Backstory and Context
The Alibi Club was first established in 1884 by seven prominent members of Washingtonian society, all of whom were previously members of the Metropolitan Club, an elite gentleman's club. As indicated by the club's own notation, its purpose is to allow men to come together in order to foster "mutual improvement, education, and enlightenment." Furthermore, the Alibi Club sought to allow its members to escape from the day-to-day toils of married life and their own business deals and engage in self-betterment with like-minded members. As indicated by the name of the organization, members of the Alibi Club would be provided with an alibi when family members would inquire about their whereabouts while at the Club. Initially, this was achieved through the club simply not installing a telephone into the club building. Once a phone was installed, however, its number was not listed, and as a result, telegraphs were the only way to attempt to contact members present. Inquiries were met with alibis for the respective members, however.
Through its time active, the Alibi Club has hosted members identifying as distinguished civic leaders, philanthropists, Washington corporate leaders, presidents, and numerous other high-ranking men in Washingtonian society. Though access to the club is almost entirely restricted to members, guests are occasionally permitted in special cases. In cases such as this, the club has played host to world leaders, such as King Leopold and Prince Albert of Belgium, as well as Prince Henry of Prussia. Some American members have included: John Foster Dulles, George H.W. Bush, General George C. Marshall and Allen Dulles.

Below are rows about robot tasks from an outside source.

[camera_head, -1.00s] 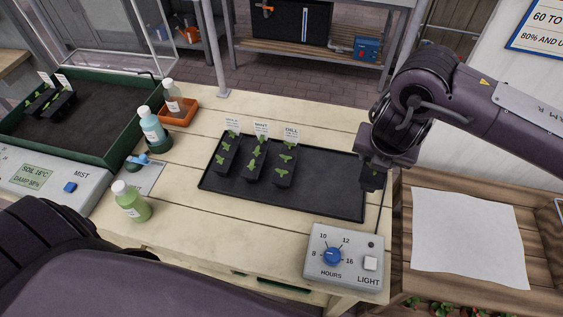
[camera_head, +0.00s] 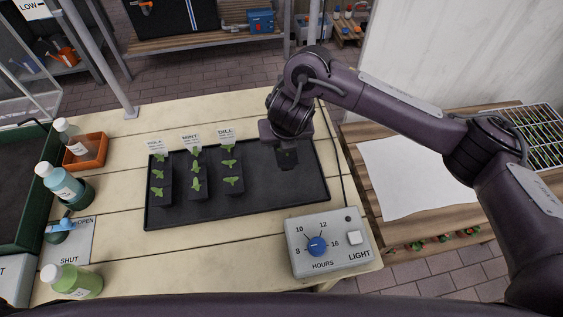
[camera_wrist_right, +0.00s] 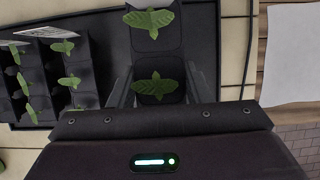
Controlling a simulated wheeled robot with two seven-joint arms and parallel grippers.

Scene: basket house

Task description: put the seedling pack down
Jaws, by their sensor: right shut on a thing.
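My right gripper (camera_head: 287,160) is over the empty right part of the black tray (camera_head: 300,196). In the right wrist view its fingers are shut on a dark seedling pack (camera_wrist_right: 155,62) with green seedlings. In the head view that pack is mostly hidden by the gripper, and I cannot tell whether it touches the tray. Three other seedling packs stand side by side in the tray's left part: a left one (camera_head: 160,201), one labelled MINT (camera_head: 198,205) and one labelled DILL (camera_head: 230,201). My left gripper is not in view.
The light timer box (camera_head: 335,258) stands in front of the tray's right end. Bottles, an orange dish (camera_head: 92,157) and a green-walled bed (camera_head: 38,170) are on the left. A white sheet (camera_head: 400,180) lies on the wooden surface at right. Tray floor right of DILL is free.

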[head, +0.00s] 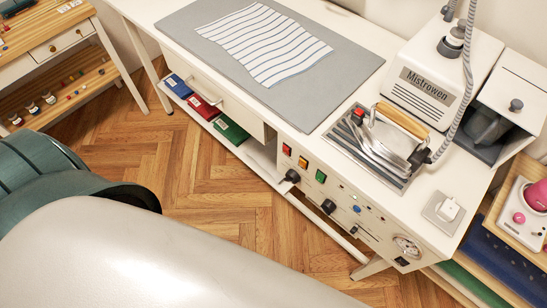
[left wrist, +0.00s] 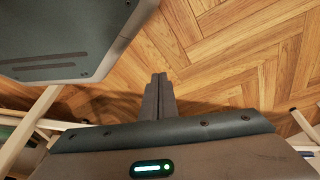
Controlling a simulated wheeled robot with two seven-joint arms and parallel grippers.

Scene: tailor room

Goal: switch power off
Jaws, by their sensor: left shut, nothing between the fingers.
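The white ironing station has a control panel (head: 340,209) along its front edge in the head view. A red switch (head: 287,149), an orange switch (head: 303,162) and a green switch (head: 320,176) sit in a row at its left part. Black knobs (head: 328,206), a blue button (head: 357,209) and a round dial (head: 406,246) are also on the panel. Which switch is the power switch I cannot read. My left gripper (left wrist: 158,98) is shut and empty over the wooden floor in the left wrist view. My right gripper shows in neither view.
An iron (head: 386,138) rests on its plate beside the Mistrowen boiler (head: 428,85). Striped cloth (head: 262,45) lies on the grey mat (head: 345,75). Floor (head: 215,190) before the panel is clear.

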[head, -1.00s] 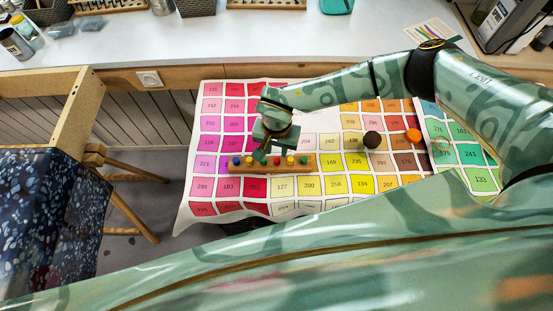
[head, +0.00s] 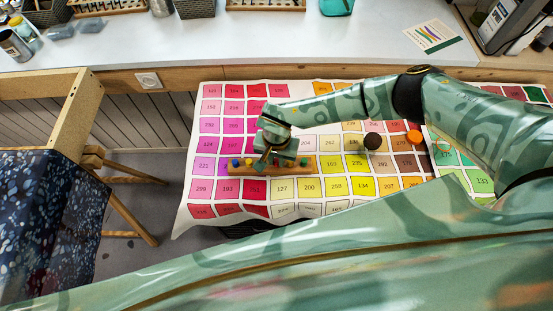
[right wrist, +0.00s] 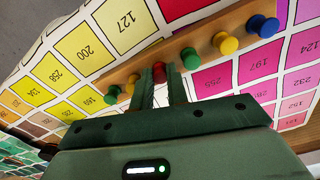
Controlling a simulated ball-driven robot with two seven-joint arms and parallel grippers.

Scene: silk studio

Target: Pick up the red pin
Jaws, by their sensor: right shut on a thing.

The building housing the Alibi Club appears to be an unassuming brick rowhouse. Little has been done to modify the exterior of the building, and as such, it retains an architectural look reminiscent of the other historical buildings surrounding it. The interior of the clubhouse holds numerous rooms of varying decor, ranging from a dining room with a tavern serving table to a smaller room filled with Japanese wall scrolls. In short, the Alibi Club, though it appears to be a simple rowhouse on Eye Street, holds within it a vast variety of rooms and accommodations for its prestigious members.